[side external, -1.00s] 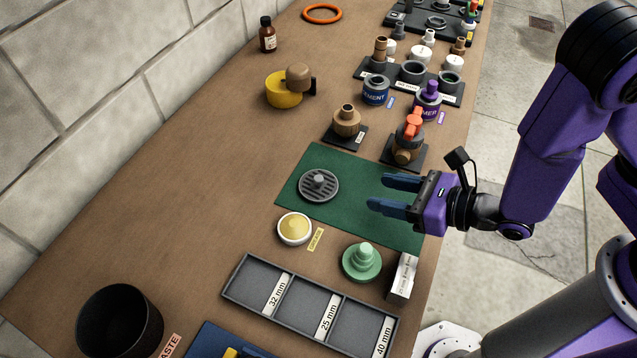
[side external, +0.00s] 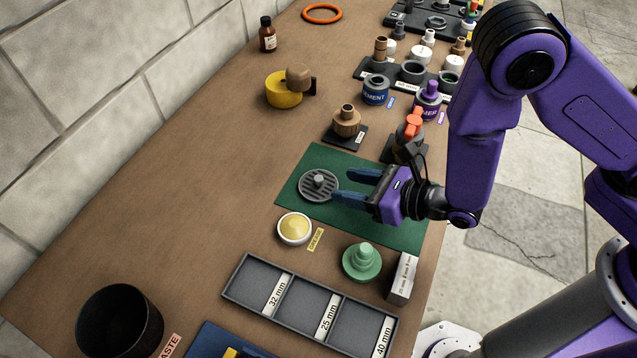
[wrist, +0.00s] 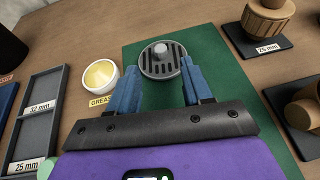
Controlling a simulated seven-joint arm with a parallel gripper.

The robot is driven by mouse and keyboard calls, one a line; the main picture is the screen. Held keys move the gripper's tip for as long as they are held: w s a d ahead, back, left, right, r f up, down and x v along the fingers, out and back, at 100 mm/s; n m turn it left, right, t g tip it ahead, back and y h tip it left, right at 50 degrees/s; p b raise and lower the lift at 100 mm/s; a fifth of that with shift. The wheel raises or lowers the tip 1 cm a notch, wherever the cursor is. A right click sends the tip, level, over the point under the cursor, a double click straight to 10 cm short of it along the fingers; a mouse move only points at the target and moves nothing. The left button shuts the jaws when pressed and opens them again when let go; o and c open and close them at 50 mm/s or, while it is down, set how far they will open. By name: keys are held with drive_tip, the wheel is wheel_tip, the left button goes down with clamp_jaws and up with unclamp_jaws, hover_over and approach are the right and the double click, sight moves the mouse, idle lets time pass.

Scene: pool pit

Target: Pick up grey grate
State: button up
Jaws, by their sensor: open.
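The grey grate (side external: 319,186) is a round slotted disc with a small knob in its middle. It lies flat on the green mat (side external: 397,226), near the mat's left side. My gripper (side external: 347,187) is open and empty, just to the right of the grate, with its blue fingers pointing at it. In the wrist view the grate (wrist: 160,62) lies ahead, between and just beyond the two fingertips (wrist: 161,76). The fingers do not touch the knob.
A white dish of yellow grease (side external: 295,229) stands just below the mat's left corner. A green stepped piece (side external: 362,262) and a white box (side external: 403,278) are nearer the front. Brown fittings (side external: 347,121) stand behind the mat.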

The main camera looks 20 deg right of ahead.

==================================================

- Exercise objective
Every line should be retyped exactly, with the pictures omitted.

- Response
[side external, -1.00s] 
[side external, +0.00s] 
[wrist, +0.00s] 
Controlling a simulated seven-joint arm with a parallel gripper.

The robot is driven by mouse and keyboard calls, one a line; the main picture is the screen. Held keys move the gripper's tip for as long as they are held: w s a d ahead, back, left, right, r f up, down and x v along the fingers, out and back, at 100 mm/s; n m turn it left, right, t g tip it ahead, back and y h tip it left, right at 50 degrees/s; p b raise and lower the lift at 100 mm/s; a fifth of that with shift. The wheel raises or lowers the tip 1 cm a notch, wherever the cursor is. A right click sends the tip, level, over the point under the cursor, a double click straight to 10 cm short of it along the fingers; a mouse move only points at the target and moves nothing. The left button shuts the jaws when pressed and opens them again when let go; o and c open and close them at 50 mm/s or, while it is down, set how far they will open. By name: keys are held with drive_tip, the wheel is wheel_tip, the left button goes down with clamp_jaws and up with unclamp_jaws, hover_over and approach are the right and the double click, sight moves the mouse, idle lets time pass.

Scene: pool pit

Target: Pick up grey grate
State: button up
Jaws, by their sensor: open.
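The grey grate (side external: 319,186) is a round slotted disc with a small knob in its middle. It lies flat on the green mat (side external: 397,226), near the mat's left side. My gripper (side external: 347,187) is open and empty, just to the right of the grate, with its blue fingers pointing at it. In the wrist view the grate (wrist: 160,62) lies ahead, between and just beyond the two fingertips (wrist: 161,76). The fingers do not touch the knob.
A white dish of yellow grease (side external: 295,229) stands just below the mat's left corner. A green stepped piece (side external: 362,262) and a white box (side external: 403,278) are nearer the front. Brown fittings (side external: 347,121) stand behind the mat.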

The main camera looks 20 deg right of ahead.

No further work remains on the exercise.